Is there anything else I should do to clean up my system?

TheFu
October 22nd, 2017, 11:42 AM
Maybe. Just depends on what is left over that you don't like. Completely a personal decision.

If it were me, I'd restore from the backup I made prior to starting the move from 17.04 --> 17.10 and start over. It is likely you will have issues later because the move wasn't completed.
Or
It could be that closing the terminal was just a coincidence with the migration installer finishing. If you ran the installer from inside the terminal, then closing that window killed all child processes. If you ran the installer in some other way, then closing the terminal was just a coincidence.

termibuntu
October 22nd, 2017, 12:32 PM
That should be it for cleaning up after a upgrade. If you feel that’s not enough, you could clean out some caches and other temporary files. But it seems to me like that’s enough. There should be nothing more to do to clean up.

habana
October 22nd, 2017, 01:51 PM
Thanks guys. It certainly wasn't a coincidence. I closed the terminal and the installer immediately vanished. I didn't install from inside a terminal.

One day on and everything seems to be OK which one would expect as the installation part of the upgrade was completed. I was just concerned that I may have old files scattered everywhere.
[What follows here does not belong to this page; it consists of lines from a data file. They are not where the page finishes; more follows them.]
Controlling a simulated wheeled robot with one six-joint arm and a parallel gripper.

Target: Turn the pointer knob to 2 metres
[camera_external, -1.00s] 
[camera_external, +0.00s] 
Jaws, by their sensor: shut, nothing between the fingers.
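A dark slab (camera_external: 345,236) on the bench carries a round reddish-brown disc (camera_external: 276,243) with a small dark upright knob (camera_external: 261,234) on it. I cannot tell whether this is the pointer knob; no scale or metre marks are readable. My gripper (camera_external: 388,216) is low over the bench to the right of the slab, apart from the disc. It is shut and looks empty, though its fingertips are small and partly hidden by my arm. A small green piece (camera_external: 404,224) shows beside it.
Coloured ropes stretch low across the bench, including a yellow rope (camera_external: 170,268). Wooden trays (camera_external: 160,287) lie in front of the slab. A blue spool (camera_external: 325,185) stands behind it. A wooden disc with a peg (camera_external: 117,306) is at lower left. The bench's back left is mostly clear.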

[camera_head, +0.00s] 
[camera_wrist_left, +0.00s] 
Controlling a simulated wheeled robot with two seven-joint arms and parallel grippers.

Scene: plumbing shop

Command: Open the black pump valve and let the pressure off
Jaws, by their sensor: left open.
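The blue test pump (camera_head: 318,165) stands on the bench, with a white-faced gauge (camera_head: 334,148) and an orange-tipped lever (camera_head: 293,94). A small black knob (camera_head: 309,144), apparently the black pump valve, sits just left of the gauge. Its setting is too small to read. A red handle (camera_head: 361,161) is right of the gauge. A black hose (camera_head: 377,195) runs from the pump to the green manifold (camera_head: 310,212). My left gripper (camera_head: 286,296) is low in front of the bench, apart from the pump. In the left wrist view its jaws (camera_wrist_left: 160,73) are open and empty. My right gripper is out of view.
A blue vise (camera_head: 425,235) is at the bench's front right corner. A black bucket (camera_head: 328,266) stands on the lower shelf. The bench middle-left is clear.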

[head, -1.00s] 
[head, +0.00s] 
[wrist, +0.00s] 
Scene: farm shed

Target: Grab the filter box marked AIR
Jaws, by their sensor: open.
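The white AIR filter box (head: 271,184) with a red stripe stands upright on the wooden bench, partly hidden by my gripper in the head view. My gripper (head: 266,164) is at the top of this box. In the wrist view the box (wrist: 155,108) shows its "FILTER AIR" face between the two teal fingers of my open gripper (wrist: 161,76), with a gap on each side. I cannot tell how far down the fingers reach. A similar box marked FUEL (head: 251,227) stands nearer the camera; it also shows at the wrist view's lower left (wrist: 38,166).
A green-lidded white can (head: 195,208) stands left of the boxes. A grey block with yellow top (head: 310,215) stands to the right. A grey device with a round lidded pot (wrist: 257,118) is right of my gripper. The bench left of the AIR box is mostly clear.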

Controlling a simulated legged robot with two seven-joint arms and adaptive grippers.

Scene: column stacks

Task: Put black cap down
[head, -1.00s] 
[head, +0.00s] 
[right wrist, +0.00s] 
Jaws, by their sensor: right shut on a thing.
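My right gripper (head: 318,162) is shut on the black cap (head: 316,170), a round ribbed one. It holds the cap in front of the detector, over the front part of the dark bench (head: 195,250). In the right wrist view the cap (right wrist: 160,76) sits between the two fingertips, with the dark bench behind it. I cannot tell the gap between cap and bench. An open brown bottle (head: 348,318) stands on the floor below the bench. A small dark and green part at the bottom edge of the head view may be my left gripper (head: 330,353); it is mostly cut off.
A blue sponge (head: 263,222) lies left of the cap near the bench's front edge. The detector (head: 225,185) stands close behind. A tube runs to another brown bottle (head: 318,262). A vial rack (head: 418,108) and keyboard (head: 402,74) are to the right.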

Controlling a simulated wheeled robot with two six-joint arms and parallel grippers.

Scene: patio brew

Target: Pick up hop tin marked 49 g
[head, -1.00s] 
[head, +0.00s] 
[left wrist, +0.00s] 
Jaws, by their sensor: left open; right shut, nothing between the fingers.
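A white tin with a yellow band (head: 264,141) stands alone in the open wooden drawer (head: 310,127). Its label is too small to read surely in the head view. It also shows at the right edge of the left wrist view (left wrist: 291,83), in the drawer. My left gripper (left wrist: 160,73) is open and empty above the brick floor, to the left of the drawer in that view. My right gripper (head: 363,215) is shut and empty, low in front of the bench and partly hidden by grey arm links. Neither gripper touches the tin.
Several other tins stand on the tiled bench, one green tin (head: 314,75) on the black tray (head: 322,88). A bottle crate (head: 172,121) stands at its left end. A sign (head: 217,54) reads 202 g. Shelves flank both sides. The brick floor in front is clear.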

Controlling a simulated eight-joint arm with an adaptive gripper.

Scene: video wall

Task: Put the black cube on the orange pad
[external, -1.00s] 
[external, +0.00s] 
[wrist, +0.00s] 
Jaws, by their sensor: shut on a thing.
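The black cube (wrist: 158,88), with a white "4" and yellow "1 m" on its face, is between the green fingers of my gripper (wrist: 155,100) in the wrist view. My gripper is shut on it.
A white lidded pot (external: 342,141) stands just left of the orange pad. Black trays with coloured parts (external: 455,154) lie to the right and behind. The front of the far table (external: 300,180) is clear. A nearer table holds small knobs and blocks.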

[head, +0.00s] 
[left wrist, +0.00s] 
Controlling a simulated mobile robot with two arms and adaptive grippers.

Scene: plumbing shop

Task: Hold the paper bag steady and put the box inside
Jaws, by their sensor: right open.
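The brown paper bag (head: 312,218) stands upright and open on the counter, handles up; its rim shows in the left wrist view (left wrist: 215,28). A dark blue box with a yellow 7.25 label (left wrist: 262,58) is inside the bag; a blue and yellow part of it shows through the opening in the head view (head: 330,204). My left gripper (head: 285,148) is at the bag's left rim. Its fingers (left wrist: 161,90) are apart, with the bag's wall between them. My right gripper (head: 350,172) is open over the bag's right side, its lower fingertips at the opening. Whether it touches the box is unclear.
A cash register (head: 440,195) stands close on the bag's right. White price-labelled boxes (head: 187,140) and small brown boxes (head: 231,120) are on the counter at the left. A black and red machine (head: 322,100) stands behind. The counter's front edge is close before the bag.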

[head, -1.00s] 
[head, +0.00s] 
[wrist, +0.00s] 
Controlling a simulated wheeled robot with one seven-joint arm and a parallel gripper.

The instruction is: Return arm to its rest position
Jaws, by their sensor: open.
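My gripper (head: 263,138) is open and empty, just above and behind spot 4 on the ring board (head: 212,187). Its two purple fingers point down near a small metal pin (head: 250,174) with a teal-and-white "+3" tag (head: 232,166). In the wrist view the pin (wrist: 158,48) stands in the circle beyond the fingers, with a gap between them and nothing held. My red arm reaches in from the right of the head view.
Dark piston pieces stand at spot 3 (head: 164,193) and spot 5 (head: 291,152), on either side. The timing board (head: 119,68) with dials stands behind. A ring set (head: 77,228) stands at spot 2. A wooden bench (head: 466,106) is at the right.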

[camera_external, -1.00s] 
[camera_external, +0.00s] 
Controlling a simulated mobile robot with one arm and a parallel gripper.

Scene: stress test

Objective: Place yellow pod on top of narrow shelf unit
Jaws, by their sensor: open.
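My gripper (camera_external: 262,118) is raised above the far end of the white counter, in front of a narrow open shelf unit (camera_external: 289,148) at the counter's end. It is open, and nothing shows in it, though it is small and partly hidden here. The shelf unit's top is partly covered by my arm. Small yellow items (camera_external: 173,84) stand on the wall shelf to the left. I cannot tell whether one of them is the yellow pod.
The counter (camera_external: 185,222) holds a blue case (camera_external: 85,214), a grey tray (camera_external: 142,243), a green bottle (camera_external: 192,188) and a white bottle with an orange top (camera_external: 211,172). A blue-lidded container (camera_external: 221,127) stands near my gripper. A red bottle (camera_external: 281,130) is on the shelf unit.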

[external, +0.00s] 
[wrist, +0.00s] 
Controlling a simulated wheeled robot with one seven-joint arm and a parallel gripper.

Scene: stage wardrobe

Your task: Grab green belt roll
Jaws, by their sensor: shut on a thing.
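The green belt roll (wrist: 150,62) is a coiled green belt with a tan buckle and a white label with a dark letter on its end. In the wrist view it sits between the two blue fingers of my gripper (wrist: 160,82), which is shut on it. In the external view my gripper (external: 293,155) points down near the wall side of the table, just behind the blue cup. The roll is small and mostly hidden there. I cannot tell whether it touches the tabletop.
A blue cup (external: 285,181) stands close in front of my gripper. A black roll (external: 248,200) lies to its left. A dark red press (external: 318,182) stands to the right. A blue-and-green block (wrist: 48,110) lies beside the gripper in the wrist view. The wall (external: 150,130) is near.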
I backed up my data of course but I didn't back up the 17.04 installation, if indeed that is possible. To start over, I assume I would have to install 17.10 from an iso which would mean a lot of work to get my system configured the way I like it.

TheFu
October 22nd, 2017, 02:22 PM
Moving from distro to distro will leave old files around. That is part of the reason why many people prefer to NOT upgrade and choose to perform a fresh install instead. It is just storage and since we aren't in the world of 2GB disks anymore, it usually isn't worth the effort to clean up much. I doubt more than 1G of old files remains after the upgrade. Even on my 64G SSD, I wouldn't bother worrying about it and certainly wouldn't manually search for those old files.

Beyond apt clean, apt autoclean ... I wouldn't worry.

Certainly you can backup the entire system. There are 20+ F/LOSS tools that do just that. It is always a good idea to make a complete system backup PRIOR to doing anything as risky a distro upgrade. I would argue that having daily versioned backups are necessary for security reasons in the world today AND that retaining at least 60 days of those versioned backups is a requirement for a low-risk system. 120+ days of versioned backups for high risk system is a requirement for me.

For most home users, files will not be "scattered everywhere" - they are in the HOME directories for each userid. Period. For most home users, backing up their HOME and the list of packages manually installed is sufficient to make an efficient, easily restored, backup. Aptik is an application that handles this, but I've never used it. I use rdiff-backup for my system backups, since most of my systems don't have any GUI installed and run services that do not store data in the HOME. On a server, data isn't usually stored in a HOME directory - rather it is stored under /var/ somewhere or in /opt/. I also always backup /etc/ - it is tiny and has so much highly useful information that might be good to have during a restore. Most of my systems have system-level customizations. Those are stored in /etc/ almost always.

I think you are probably fine, but if you are paranoid or see any issues, check out aptik, make a backup of the things that tool handles, then do a fresh 17.10 install, followed by restoring the aptik backed up files. Then have a beer. ;)

habana
October 22nd, 2017, 11:25 PM
Thank you TheFu. It has been my habit to do a clean install of LTS and do upgrades in between. Aptik looks to be a really useful tool, I have now installed it. I'll mark this thread as solved and have a beer.

habana
October 23rd, 2017, 11:16 AM
Just a postscript to my last post. I discovered I had to run

xhost si:localuser:root
to run Aptik. I have to do the same thing when I run Synaptic. It's a Wayland thing, I suppose I will get used to it.